Task description: Every record that follows should be printed verbatim.

Robot tool calls:
⁂

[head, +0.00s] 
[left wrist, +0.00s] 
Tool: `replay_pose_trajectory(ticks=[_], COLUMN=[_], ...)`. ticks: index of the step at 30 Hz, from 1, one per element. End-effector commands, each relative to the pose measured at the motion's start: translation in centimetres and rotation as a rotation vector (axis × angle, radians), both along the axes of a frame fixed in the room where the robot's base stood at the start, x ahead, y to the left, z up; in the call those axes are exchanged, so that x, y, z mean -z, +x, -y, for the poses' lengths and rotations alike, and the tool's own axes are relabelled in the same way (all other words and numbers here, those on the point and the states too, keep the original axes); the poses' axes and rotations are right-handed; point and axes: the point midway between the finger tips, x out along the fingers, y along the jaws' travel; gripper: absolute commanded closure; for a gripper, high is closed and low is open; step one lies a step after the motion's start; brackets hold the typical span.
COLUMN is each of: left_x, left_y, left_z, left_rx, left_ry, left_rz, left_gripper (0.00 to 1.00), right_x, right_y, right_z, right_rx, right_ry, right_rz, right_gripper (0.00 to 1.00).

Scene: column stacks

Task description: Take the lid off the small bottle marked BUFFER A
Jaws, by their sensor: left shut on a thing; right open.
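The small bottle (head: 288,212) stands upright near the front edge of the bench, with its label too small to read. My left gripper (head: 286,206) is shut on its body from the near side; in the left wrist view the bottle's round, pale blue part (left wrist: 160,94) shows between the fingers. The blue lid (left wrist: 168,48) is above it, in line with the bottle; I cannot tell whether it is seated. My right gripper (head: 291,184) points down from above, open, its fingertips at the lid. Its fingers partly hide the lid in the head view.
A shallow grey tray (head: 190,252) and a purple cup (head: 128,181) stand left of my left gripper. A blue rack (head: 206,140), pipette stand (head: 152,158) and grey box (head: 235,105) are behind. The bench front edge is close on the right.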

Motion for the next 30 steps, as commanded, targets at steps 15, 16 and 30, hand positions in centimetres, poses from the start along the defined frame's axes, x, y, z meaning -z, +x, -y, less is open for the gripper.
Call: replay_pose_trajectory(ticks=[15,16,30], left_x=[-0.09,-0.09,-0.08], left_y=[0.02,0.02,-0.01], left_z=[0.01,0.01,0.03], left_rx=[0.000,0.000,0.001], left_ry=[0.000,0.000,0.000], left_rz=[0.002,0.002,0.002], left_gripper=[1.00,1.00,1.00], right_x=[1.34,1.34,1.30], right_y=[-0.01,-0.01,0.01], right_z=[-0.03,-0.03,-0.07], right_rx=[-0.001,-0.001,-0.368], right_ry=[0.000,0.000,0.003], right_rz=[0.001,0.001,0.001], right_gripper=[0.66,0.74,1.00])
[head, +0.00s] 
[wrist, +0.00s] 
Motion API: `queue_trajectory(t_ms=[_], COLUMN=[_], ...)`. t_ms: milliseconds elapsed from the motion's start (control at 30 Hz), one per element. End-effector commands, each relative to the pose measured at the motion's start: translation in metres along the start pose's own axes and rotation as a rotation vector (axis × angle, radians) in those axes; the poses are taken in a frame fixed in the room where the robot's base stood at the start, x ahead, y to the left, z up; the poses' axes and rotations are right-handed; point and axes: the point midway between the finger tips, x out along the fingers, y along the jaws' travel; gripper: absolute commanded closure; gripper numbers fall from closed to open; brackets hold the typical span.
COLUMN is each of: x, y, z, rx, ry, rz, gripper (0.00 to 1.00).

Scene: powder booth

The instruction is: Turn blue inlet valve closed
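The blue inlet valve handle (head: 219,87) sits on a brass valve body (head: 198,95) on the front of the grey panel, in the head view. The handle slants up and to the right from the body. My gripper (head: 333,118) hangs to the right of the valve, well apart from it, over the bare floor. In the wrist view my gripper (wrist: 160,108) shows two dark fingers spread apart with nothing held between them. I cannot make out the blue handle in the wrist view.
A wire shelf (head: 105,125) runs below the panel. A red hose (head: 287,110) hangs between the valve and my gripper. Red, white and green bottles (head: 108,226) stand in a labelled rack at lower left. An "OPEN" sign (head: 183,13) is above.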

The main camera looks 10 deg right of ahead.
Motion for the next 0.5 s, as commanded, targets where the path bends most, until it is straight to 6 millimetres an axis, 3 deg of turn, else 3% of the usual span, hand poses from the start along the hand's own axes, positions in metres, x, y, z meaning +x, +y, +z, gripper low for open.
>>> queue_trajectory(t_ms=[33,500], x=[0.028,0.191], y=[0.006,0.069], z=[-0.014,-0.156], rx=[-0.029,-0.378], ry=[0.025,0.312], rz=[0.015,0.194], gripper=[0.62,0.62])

⁂

Reply:
[head, +0.00s] 
[left wrist, +0.00s] 
Tool: `replay_pose_trajectory(ticks=[_], COLUMN=[_], ...)`. ticks: index of the step at 30 Hz, from 1, one per element. End-effector commands, each relative to the pose measured at the motion's start: translation in centimetres and rotation as a rotation vector (axis × angle, radians), both along the axes of a frame fixed in the room where the robot's base stood at the start, x ahead, y to the left, z up; in the call those axes are exchanged, so that x, y, z mean -z, +x, -y, for the poses' lengths and rotations alike, and the tool's own axes are relabelled in the same way (all other words and numbers here, those on the point and the states too, keep the original axes); the poses' axes and rotations are right-handed; point and axes: the point midway between the finger tips, x out along the fingers, y along the jaws' travel; gripper: absolute commanded closure; for a gripper, high is closed and low is open; step one lies a step after the motion's start; brackets hold the typical span.
COLUMN is each of: left_x, left_y, left_z, left_rx, left_ry, left_rz, left_gripper (0.00 to 1.00), right_x, right_y, right_z, right_rx, right_ry, right_rz, right_gripper (0.00 to 1.00).

Scene: column stacks

Task description: Take the lid off the small bottle marked BUFFER A
Jaws, by their sensor: left shut on a thing; right open.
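The small bottle (head: 288,212) stands upright near the front edge of the bench, with its label too small to read. My left gripper (head: 286,206) is shut on its body from the near side; in the left wrist view the bottle's round, pale blue part (left wrist: 160,94) shows between the fingers. The blue lid (left wrist: 168,48) is above it, in line with the bottle; I cannot tell whether it is seated. My right gripper (head: 291,184) points down from above, open, its fingertips at the lid. Its fingers partly hide the lid in the head view.
A shallow grey tray (head: 190,252) and a purple cup (head: 128,181) stand left of my left gripper. A blue rack (head: 206,140), pipette stand (head: 152,158) and grey box (head: 235,105) are behind. The bench front edge is close on the right.

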Motion for the next 30 steps, as commanded, targets at steps 15, 16 and 30, hand positions in centimetres, poses from the start along the defined frame's axes, x, y, z meaning -z, +x, -y, less is open for the gripper.
Call: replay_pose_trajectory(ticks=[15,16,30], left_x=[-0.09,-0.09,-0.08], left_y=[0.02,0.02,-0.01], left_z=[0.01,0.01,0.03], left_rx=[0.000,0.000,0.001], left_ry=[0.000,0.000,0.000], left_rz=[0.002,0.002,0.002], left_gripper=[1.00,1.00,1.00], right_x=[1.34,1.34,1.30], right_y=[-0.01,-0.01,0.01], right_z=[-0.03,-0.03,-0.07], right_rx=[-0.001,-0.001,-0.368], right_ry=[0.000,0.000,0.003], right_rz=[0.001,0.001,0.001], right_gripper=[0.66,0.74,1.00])
[head, +0.00s] 
[wrist, +0.00s] 
Motion API: `queue_trajectory(t_ms=[_], COLUMN=[_], ...)`. t_ms: milliseconds elapsed from the motion's start (control at 30 Hz), one per element. End-effector commands, each relative to the pose measured at the motion's start: translation in metres along the start pose's own axes and rotation as a rotation vector (axis × angle, radians) in those axes; the poses are taken in a frame fixed in the room where the robot's base stood at the start, x ahead, y to the left, z up; the poses' axes and rotations are right-handed; point and axes: the point midway between the finger tips, x out along the fingers, y along the jaws' travel; gripper: absolute commanded closure; gripper numbers fall from closed to open; brackets hold the typical span.
COLUMN is each of: x, y, z, rx, ry, rz, gripper (0.00 to 1.00).

Scene: powder booth

The instruction is: Turn blue inlet valve closed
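The blue inlet valve handle (head: 219,87) sits on a brass valve body (head: 198,95) on the front of the grey panel, in the head view. The handle slants up and to the right from the body. My gripper (head: 333,118) hangs to the right of the valve, well apart from it, over the bare floor. In the wrist view my gripper (wrist: 160,108) shows two dark fingers spread apart with nothing held between them. I cannot make out the blue handle in the wrist view.
A wire shelf (head: 105,125) runs below the panel. A red hose (head: 287,110) hangs between the valve and my gripper. Red, white and green bottles (head: 108,226) stand in a labelled rack at lower left. An "OPEN" sign (head: 183,13) is above.

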The main camera looks 10 deg right of ahead.
Motion for the next 0.5 s, as commanded, targets where the path bends most, until it is straight to 6 millimetres an axis, 3 deg of turn, else 3% of the usual span, hand poses from the start along the hand's own axes, positions in metres, x, y, z meaning +x, +y, +z, gripper low for open.
>>> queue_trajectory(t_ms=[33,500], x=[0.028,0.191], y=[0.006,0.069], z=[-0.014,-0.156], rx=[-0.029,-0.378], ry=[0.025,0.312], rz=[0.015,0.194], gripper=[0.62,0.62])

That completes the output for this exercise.